Ahv = A (hv − E_g)ⁿ (3)

where E_g, A, h, ν, and α correspond to their usual meaning, n = 2, representing the direct semiconductor nature of the two materials. Using the equation, the direct band gap of C/N–CeO₂, and MIS was calculated to be 2.86 and 2.17 eV respectively (Fig. 4(b)). Therefore, MC-2 nanohybrid was expected to exhibit enhanced light absorption, which would contribute to more effective use of the energy from visible light than the neat materials. Moreover, to study the exciton separation, transformation, and migration in order to produce the blueprint of a photocatalytic reaction pathway, photoluminescence (PL) spectroscopy was studied under ambient conditions. As shown in Fig. 4(c), the PL peaks at around 373 nm, 429 nm, and 540 nm were probably related to surface states, OV, and self-trapping excitation in C/N–CeO₂, respectively.¹⁵ The PL peak of analysed composites was recorded at λ_ex = 360 nm, displaying a remarkable decrease in the emission peak, and the lowest PL peak intensity was observed for MC-2. The PL spectrum highlights the nature of the plot, which signifies the following order of charge separation: C/N–CeO₂ < MC-1 < MC-3 < MC-2 < MIS. Consequently, the findings suggested that in MC-2, photoexcited electrons and holes are efficiently separated, resulting in a higher concentration of excitons at their respective energy levels.³⁶ This enhanced separation facilitates the effective execution of photocatalytic reactions. Moreover, the minimized PL intensity of MIS signifies the low photo-excitation efficiency with respect to other synthesized materials. Further, to extend the above discussion, time-resolved photoluminescence (TRPL) analysis was performed (Fig. S7, ESI†) to calculate the average lifetime of photoexcited charge carriers, which was fitted to equation (4):

A + B1 exp (−t/τ1) (4)

Fig. 4 (a) UV-Visible DRS spectra of C/N–CeO₂, MIS, MC-1, MC-2, and MC-3 composites. (b) Tauc plot of C/N–CeO₂ and MIS. (c) Photoluminescence (PL) spectra of C/N–CeO₂, MIS, MC-1, MC-2, and MC-3 composites.

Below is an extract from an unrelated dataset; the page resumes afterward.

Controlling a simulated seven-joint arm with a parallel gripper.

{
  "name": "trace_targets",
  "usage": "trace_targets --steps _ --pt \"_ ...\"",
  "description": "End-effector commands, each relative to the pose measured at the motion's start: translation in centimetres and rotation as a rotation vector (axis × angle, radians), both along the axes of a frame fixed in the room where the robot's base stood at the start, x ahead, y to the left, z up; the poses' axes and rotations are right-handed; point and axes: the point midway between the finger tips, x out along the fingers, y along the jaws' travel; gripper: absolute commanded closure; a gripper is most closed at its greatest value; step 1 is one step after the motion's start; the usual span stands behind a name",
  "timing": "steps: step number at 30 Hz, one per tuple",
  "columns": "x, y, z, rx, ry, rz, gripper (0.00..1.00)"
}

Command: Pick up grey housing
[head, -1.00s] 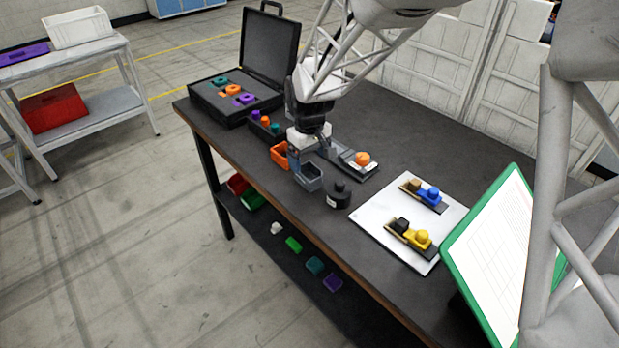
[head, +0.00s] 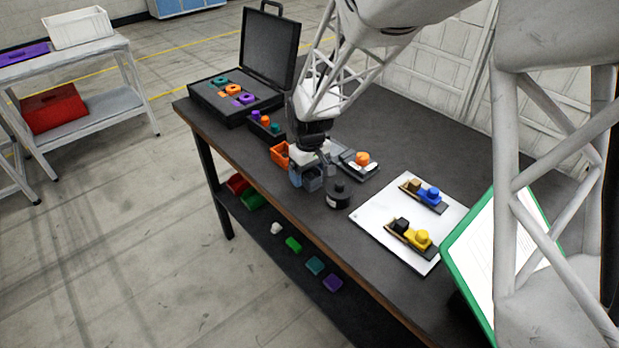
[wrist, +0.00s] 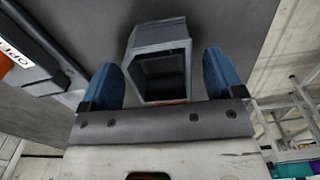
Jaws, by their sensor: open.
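The grey housing is a hollow, open-topped grey box (wrist: 160,40) on the dark table. In the wrist view it lies between the two blue fingertips of my gripper (wrist: 163,78), with a gap on each side. In the head view my gripper (head: 305,180) is low over the table, and the grey housing (head: 314,184) shows only in part beneath it. My gripper is open. I cannot tell how far down the fingers reach beside the housing walls.
An orange bin (head: 279,154) stands close behind my gripper. A black round part (head: 338,194) stands just right of it. A grey fixture with an orange knob (head: 361,159) lies behind. A white board (head: 440,250) with two fixtures is further right. The table's front edge is close.

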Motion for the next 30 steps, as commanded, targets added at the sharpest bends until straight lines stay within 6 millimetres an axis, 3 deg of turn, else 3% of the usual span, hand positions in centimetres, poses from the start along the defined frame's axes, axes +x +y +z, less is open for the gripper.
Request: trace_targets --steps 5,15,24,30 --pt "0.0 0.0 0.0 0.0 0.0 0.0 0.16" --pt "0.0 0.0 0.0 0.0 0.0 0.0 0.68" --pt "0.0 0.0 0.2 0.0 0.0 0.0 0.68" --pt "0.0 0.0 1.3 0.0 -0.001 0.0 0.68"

where all symbols denote their usual meaning.³⁸ As can be interpreted, the TRPL peak of the MC-2 composite displayed a longer average fluorescence lifetime (τ = 0.42 ns) than that of neat C/N–CeO₂ (τ = 0.27 ns) and MIS (τ = 0.23 ns), providing evidence for the accelerated transportation of electrons from electron-rich C/N–CeO₂ to electron-deficient MIS through the heterojunction formed between them.

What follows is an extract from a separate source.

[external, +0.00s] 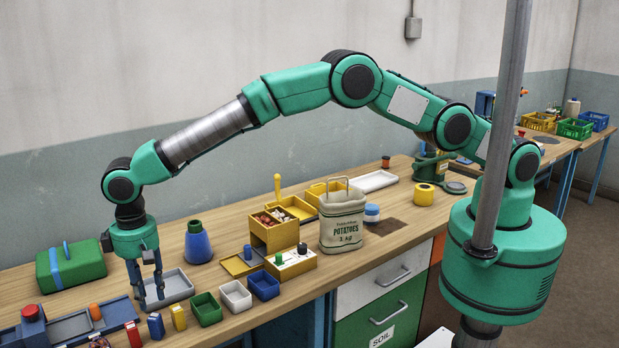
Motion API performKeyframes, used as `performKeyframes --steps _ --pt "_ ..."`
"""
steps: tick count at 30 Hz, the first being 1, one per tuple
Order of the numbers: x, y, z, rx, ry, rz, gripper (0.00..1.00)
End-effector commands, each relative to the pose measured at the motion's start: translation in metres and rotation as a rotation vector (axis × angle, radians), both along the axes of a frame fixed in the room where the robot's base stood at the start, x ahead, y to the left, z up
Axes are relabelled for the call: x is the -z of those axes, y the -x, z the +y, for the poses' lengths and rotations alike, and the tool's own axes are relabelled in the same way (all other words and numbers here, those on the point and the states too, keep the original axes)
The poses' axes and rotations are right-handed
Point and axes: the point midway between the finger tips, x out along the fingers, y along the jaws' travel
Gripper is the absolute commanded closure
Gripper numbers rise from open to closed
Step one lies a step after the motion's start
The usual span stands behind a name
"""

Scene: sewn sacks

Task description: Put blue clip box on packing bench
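A small upright blue box (155,326), which looks like the blue clip box, stands near the front edge of the wooden bench (215,325), between a red and a yellow box. My gripper (151,301) points down just behind it, over a grey tray (176,285). Its two fingers are apart with nothing visible between them. Whether the fingertips touch the tray is unclear. A second wooden bench (562,146) stands at the back right; I cannot tell which bench is the packing bench.
Green (206,309), white (236,295) and blue (264,285) open bins stand right of the small boxes. A blue bottle (198,243), a green case (70,266) and a potato sack (342,219) stand nearby. Crates (574,129) occupy the far bench.

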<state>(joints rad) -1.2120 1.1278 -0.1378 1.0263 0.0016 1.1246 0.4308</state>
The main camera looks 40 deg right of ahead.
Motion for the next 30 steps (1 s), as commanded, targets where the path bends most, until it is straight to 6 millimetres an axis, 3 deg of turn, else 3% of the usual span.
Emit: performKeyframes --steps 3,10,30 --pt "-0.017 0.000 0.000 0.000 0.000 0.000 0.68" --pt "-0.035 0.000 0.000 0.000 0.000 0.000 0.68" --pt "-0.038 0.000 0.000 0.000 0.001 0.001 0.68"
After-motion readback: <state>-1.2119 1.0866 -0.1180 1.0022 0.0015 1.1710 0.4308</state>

2.4 Electrochemical characterizations

To acquire the fundamental grasp on the nature of semiconducting materials and flat band potential values, MS analysis was performed for C/N–CeO₂ and MIS. Fig. 5(a) and (b) represents the MS plot of C/N–CeO₂ and MIS plotted for 1/c²vs. potential (V) under ambient conditions at an externally applied frequency of 500 Hz.^15,18 By extrapolating the 1/c² value along the X-axis, the flat band potential was calculated having values as −0.65 V and −1.35 V for C/N–CeO₂ and MIS, respectively. Meanwhile, the determined positive slop of the plot demonstrates the n-type characteristics of both the neat materials. In addition, the electrode potential (E_Ag/AgCl) could be converted into the NHE scale at pH = 7 using eqn (5):³⁹

E_(NHE) = E_Ag/AgCl + E⁰_Ag/AgCl − 0.0591(7 − pH) (5)

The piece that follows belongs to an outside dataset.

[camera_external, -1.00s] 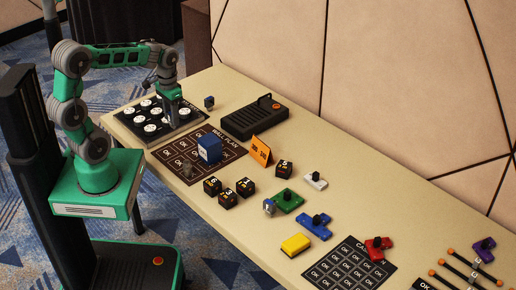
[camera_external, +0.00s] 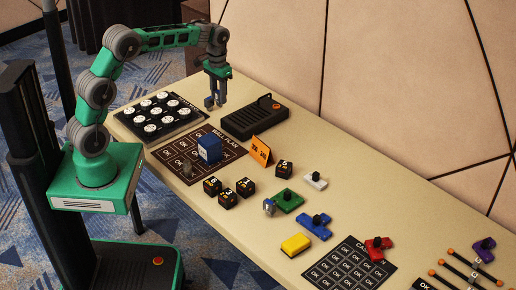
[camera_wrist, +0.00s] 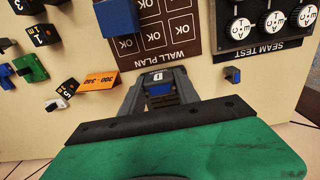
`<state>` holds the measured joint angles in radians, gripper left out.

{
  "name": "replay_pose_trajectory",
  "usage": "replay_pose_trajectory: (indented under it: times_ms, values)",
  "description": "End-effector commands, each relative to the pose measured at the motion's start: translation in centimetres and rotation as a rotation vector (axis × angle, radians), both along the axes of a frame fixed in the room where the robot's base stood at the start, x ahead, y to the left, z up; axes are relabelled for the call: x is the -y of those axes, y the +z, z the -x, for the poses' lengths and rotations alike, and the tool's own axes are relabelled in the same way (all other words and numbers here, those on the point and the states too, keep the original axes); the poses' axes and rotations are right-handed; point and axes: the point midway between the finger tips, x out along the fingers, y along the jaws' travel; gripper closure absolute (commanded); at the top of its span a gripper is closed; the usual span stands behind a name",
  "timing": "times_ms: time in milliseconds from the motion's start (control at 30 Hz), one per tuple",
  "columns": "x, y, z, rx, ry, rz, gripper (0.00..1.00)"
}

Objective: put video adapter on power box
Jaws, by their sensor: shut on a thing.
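My gripper (camera_external: 215,101) points down just left of the power box (camera_external: 255,116), a long black box with an orange button lying near the wall. The power box is hidden behind my gripper and wrist in the wrist view. A small blue-and-grey piece (camera_wrist: 232,75) stands on the table beside my gripper.
The seam test board (camera_external: 160,138) with white discs and the wall plan mat (camera_external: 228,146) with a blue block (camera_external: 209,149) lie on the left. An orange card (camera_external: 261,151) stands in front of the power box. Black cubes (camera_external: 229,199) and coloured connectors (camera_external: 288,200) lie farther right.

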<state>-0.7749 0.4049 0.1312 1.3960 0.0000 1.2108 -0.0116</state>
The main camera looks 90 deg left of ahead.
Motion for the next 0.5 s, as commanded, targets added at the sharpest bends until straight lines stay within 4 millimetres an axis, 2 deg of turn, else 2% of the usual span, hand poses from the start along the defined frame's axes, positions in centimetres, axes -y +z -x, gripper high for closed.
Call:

E⁰_Ag/AgCl = 0.197 V at 25 °C. By using the above-mentioned equation, the Fermi level position of C/N–CeO₂ and MIS was obtained to be −0.46 eV, and −1.16 eV respectively. The generalised concept as per literature study conveyed that, for n-type semiconductors, the Fermi energy level vs. NHE lies at about 0.1–0.3 eV below the CB position. Therefore, by considering 0.1 eV variations, the CB of C/N–CeO₂ and MIS were found to be −0.56 and −1.26 eV, respectively. Again, combining the band gap value from the Kubleka-Munk function with the CB potential, the VB values of C/N–CeO₂ and MIS were calculated to be 2.3 eV and 0.91 eV, respectively. In addition, ultraviolet photoelectron spectroscopy (UPS) analysis was performed using HeI emission (hv = 21.22 eV) as the light source to determine the ionization potential (equal to E_VB) and work function (φ) of C/N–CeO₂ and MIS.⁴⁰ As illustrated in Fig. S8 (ESI†), the cutoff energies (E_cutoff) of C/N–CeO₂ and MIS are 14.84 and 15.50 eV, respectively, and their corresponding onset energies (E_onset) are 0.93 and 0.33 eV, respectively. Using eqn (6), the E_VB values of C/N–CeO₂ and MIS were calculated to be 7.3 and 6.0 eV, which were further converted to be 2.8 and 1.6 V according to the reference standard for which 0 V vs. RHE equals −4.44 eV. The E_VB results are close to the above-calculated VB potentials. Moreover, the φ values for C/N–CeO₂ and MIS were calculated using eqn (7) to be 6.38 and 5.72 eV respectively:^41,42

E_VB = 21.22 − (E_cutoff − E_onset) (6)

φ = 21.22 − E_cutoff (7)

Fig. 5 (a) Mott–Schottky plot of C/N–CeO₂. (b) Mott–Schottky plot of MIS. (c) and (d) EIS and photocurrent plot of C/N–CeO₂, MIS, and MC-2 respectively.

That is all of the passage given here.